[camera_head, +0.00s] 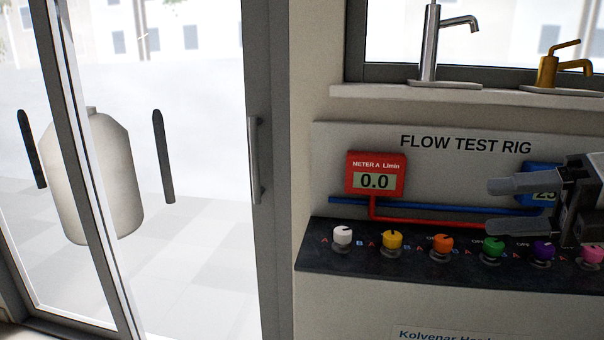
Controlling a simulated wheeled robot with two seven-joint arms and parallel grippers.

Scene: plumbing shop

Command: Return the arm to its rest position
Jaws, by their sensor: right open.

* Exercise brief
Replicate the material above verbatim; images stay out of the copy.

* Exercise output
[camera_head, +0.00s] 
Controlling a simulated wheeled robot with two seven-joint arms and parallel grippers.

Scene: plumbing shop

Command: Return the arm to its rest position
Jaws, by their sensor: right open.

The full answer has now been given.